The flows that drive most of the revenue
You can build dozens of automations, but a small handful do most of the work. These are the ones to set up first, roughly in order of impact:
- Welcome flow. Triggers when someone subscribes — usually via a sign-up popup offering a first-order discount. It introduces the brand, sets expectations and converts the discount into a first purchase while intent is highest.
- Abandoned-cart flow. Fires when a shopper adds something to their cart and leaves without buying. It's the single highest-return automation in ecommerce because it catches people at the moment of clearest intent — they were one click from ordering.
- Browse-abandonment flow. A step earlier than the cart: someone viewed a product but never added it. Lower intent than an abandoned cart, but a gentle nudge recovers a real slice of would-be buyers.
- Post-purchase flow. Triggers after an order ships — order confirmation, shipping updates, then a follow-up that asks for a review and recommends a complementary product. This is where you turn a buyer into a repeat buyer.
- Win-back flow. Targets customers who used to buy regularly and have gone quiet. A reminder, sometimes an incentive, to re-engage people you've already paid to acquire before they lapse for good.
The common thread is timing. Each flow reaches a customer at a specific moment in their relationship with the store, automatically, forever. That's why flows out-earn broadcasts: a campaign goes to everyone at once, whereas a flow meets each person exactly when they're most likely to act.
Why a store-aware platform beats a generic email tool
This is the distinction that matters most when you're choosing a tool. A generic email tool — the kind built for newsletters and general marketing — stores a list of addresses and sends to it. It doesn't know your catalogue, your orders or your carts. You can send a broadcast, but you can't trigger a flow on “added to cart and didn't check out,” because the tool has no idea what a cart is.
A store-aware platform like Klaviyo or Omnisend plugs directly into your store and ingests its data — every product viewed, every cart, every order, every dollar spent. That unlocks the two things that make ecommerce email work: behavioural triggers (the flows above) and segmentation by purchase history(emailing your repeat buyers differently from your one-timers, or surfacing the exact products someone browsed). A tool that doesn't hold that data can't do either, no matter how good its templates look.
This is also why the platform integrationsa tool offers matter so much. An email tool is only store-aware if it connects deeply to the platform you run on — Shopify, WooCommerce, BigCommerce and the rest. We track exactly which platforms each tool supports in the platform matrix, because a marketing tool that doesn't integrate cleanly with your store is a generic email tool wearing an ecommerce label.
Email, SMS, or both?
The better platforms run email and SMS from one place, and for most growing stores that's the right setup. The two channels do different jobs. Email carries the longer, richer messages — the welcome story, the post-purchase content, the newsletter. SMS is short, fast and almost always read, which makes it ideal for time-sensitive moments: a cart reminder an hour after abandonment, a flash-sale heads-up, a “your order shipped” ping.

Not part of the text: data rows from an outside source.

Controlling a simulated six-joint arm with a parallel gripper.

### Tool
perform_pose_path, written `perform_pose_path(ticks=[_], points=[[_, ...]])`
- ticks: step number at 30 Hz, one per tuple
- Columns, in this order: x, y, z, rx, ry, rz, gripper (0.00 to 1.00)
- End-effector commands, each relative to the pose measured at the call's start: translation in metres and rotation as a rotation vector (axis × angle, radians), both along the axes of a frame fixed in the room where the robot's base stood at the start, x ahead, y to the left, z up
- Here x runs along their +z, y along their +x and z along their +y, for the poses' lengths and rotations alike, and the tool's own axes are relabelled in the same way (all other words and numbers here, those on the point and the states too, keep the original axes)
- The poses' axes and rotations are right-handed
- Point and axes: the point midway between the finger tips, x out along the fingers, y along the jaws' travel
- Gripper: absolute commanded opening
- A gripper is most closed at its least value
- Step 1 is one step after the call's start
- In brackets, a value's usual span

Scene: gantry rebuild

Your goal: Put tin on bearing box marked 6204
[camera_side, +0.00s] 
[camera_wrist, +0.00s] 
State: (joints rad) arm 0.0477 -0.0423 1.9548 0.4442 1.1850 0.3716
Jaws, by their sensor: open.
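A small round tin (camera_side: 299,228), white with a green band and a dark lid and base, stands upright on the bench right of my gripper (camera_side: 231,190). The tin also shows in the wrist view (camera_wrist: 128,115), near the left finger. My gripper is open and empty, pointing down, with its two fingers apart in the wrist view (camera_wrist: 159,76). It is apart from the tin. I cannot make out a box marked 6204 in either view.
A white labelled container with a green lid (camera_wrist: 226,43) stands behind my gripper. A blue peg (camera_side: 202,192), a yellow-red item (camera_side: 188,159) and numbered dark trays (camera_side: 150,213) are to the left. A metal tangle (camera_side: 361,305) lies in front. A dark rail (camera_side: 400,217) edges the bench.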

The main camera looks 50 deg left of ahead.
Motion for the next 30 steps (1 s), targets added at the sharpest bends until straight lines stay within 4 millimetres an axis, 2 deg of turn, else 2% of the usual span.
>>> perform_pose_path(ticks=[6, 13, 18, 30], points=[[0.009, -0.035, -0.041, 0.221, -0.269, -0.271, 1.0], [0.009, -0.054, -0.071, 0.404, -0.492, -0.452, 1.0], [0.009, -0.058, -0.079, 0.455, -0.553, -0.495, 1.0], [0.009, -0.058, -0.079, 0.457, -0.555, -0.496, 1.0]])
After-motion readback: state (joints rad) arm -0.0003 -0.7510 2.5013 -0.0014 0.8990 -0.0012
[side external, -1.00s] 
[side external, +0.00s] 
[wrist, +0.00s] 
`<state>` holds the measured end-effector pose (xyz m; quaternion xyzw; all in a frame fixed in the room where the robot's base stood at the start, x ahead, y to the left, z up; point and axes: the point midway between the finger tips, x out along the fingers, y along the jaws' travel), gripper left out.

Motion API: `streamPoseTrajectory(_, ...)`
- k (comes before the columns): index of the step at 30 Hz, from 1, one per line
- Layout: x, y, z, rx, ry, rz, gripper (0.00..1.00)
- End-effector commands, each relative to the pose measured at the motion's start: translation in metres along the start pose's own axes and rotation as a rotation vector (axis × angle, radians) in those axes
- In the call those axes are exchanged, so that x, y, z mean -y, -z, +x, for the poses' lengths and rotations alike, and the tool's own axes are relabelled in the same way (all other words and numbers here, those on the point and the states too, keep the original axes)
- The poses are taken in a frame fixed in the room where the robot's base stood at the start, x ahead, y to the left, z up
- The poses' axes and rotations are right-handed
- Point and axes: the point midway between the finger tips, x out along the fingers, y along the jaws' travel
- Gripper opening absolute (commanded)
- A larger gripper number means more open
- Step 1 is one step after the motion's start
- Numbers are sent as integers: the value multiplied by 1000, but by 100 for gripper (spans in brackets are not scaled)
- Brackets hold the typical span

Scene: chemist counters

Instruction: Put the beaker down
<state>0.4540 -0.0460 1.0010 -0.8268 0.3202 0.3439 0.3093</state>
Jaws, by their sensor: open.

Running both from a single platform matters more than it sounds. It means the two channels share the same customer data and the same flows, so they coordinate — a shopper gets one well-timed cart reminder across email and SMS, not two disconnected ones from two tools that don't know about each other.
How to choose
Cut through the feature lists with a few questions:
- Does it integrate deeply with my platform? Deep means it reads orders, carts and browse behaviour — not just “exports a contact list.” Check it against the platform matrix.
- Can it trigger the core flows out of the box? Welcome, abandoned cart, browse abandonment, post-purchase, win-back. If you'd have to build those from scratch, it's a generic tool.
- How does it price? Most ecommerce email tools charge by contact count, so the bill scales with your list whether or not those contacts open anything. Model the cost at the list size you'll have in a year, not today.
- Does it do SMS too? If you want both channels coordinated, you want one platform running them.
When you're ready to shortlist, the ranked email & SMS marketing tools narrows it quickly, and the ecommerce stack guide shows where email sits relative to your inventory and shipping tools — and which to buy first.
Ecommerce email marketing is using email — usually alongside SMS — to turn store visitors and one-time buyers into repeat customers. It splits into two parts: broadcast campaigns you send manually (a product launch, a sale) and automated flows that fire off the back of customer behaviour, like an abandoned-cart reminder or a post-purchase sequence.
A store-aware platform like Klaviyo or Omnisend plugs straight into your store, so it knows what each shopper browsed, bought and spent. That lets you trigger flows on real store events and segment by purchase history. A generic email tool just stores a list and sends to it — it doesn't know your catalogue, orders or carts, so you lose the automations that drive most ecommerce revenue.
Start with the welcome flow (for new subscribers), the abandoned-cart flow (for shoppers who add to cart but don't buy) and a post-purchase flow (for customers who just ordered). Those three capture the highest-intent moments. Browse abandonment and a win-back flow for lapsed customers come next.
For most stores, yes — but as a complement, not a replacement. SMS gets opened fast and works well for time-sensitive moments (a cart reminder, a flash sale, a shipping update), while email carries the longer, content-heavy messages. The store-aware platforms run both from one place so the two channels coordinate rather than double-message the same person.